So anyway, we built a really nice program, anything that's rated high has a control plan and those are all online things that are filled out and we assist with. Very good policy written by the lawyers in compliance mostly, I wrote about a third of it, then I backed away and let them have fun. But it's very good, I think. It will survive auditability, but we have to be strict about not using AI that's not authorized. So that tool I talked about that monitors AI usage blocks. So basically we have one big giant block list by default and then we whitelist things that we approve and then we track them.
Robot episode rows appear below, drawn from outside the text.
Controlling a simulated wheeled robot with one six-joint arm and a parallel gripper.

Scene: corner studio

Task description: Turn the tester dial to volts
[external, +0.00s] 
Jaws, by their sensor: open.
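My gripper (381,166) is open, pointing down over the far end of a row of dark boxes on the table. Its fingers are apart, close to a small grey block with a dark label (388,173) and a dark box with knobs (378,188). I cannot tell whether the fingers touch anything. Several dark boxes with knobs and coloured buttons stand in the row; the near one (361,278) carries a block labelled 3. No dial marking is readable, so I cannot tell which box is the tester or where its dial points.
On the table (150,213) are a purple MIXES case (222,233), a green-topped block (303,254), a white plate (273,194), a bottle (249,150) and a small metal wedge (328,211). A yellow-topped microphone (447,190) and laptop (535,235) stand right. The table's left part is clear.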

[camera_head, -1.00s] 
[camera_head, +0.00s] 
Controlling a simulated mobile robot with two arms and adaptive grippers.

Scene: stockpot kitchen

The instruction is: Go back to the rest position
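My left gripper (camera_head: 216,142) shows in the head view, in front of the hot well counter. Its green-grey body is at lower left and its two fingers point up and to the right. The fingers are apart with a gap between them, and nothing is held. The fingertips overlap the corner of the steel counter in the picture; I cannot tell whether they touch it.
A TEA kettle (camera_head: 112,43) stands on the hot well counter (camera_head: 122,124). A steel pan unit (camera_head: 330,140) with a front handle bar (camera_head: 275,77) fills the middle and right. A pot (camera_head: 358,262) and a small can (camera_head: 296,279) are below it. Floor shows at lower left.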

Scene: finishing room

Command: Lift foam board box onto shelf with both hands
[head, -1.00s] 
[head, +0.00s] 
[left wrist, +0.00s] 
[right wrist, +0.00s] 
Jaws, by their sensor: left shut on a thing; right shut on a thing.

And changes and things like that, the main tracker of it is our enterprise architect group, and they're kind of in charge of tracking versions and everything, you have a special software. So that's another one of those where I say, "You got it, thank you very much." Because I feel like I'm herding cats enough. The ROI and things, like that's the business people, the people asking for it, they have to justify to their boss who goes up the chain and whatnot. I just security, compliance and governance and making sure AI is keeping our data safe, and that's all I have to really worry about.
Olivier Lafontaine:
So that's in the control, which obviously in your position that's going to be the main thing, yet if I was to ask in your view, who in the company comes up with the use cases? Brian talked about this in the previous presentation, like use case is a key. Is it your CFO, is it your chief actuary? Is it your people in the field? Who comes up with those requests or use cases, who is sort of trying... I'm sure you have to have some people that have more interest than others.
Darwin Larrison:
I think the vendors do a lot of that and they come and they say, "We got this new thing and this is going to do this for you." And they say that to the managers that kind of own the application or the application relationship. So a lot of vendors do that. They sell that AI type product to us. But as far as-
Olivier Lafontaine:
Microsoft for example?
Darwin Larrison:
What was that? Yeah, Microsoft, but all those other ancillary, when I say 30 things, or 30 plus, maybe 40 now of the augmented, those are all different types of apps. Anyway, it mainly comes from I believe vendors contacting, "Hey, we got a hot new whatever, feature." And that's literally what they call them in the AI world, building features out of their models. And that's the one thing, and then our own IT/architecture people are kind of... it is funny, but they kind of try to help and talk and interface with the field, the salespeople. We can't just build AI bots and things like that if we don't know if they really want what the reps want. That would be like malpractice. Our people are called reps instead of agents, they're called reps. If we didn't, it'd be like malpractice. We have to have them, be, "What would be most beneficial to you?" And that's how it happens.
Olivier Lafontaine:
Obviously having a secret plan to sell you an additional tool probably as well, but that's part of how it works, right?
Darwin Larrison:
Yes, 100%.
Olivier Lafontaine:
Amanda, seeing from that, so that's more from the IT perspective. Feel you might have a business perspective to this.
Amanda Turcotte:
Yeah, well I was actually going to share an anecdote, not from our company but from the company I've worked for a hot minute prior. I was a retrenched worker with Guy Carpenter for a little bit before I found my home in Amalgamated. And I was really impressed with how Marsh McLennan was rolling out AI education in their company. So they had essentially three tiers of education available with every single employee in the company. The first is about an hour-long learning on AI. You watch a little video online, you learn about AI, what tools are available to you, mostly embedded within Microsoft, but a lot of governance and what not to do and putting sensitive data online, that type of thing. You get a little badge that you could put on the bottom of your [inaudible 00:24:28]. But then-
Olivier Lafontaine:
Sorry to interrupt, was it more like on the security side or also what you can do?
Amanda Turcotte:
What you can't do as well as security, A bit of balanced discussion for like hour video. Then employees could self-select to go to the level two learning, which gave you a little bit more information for about five hours with interactive learning and more tests and things like that to give you more insight. So those are for the people that are actually interested. Again, employees are self-selecting. So it's not like management is saying like, "Here's going to be my AI [inaudible 00:25:05]," or "for my department," or "This is going to be my AI leader." Which like we said are often the squeaky wheels, but the squeaky wheels are not always the best individual to lead and have the creative solutions on what can really drive impact in organizations.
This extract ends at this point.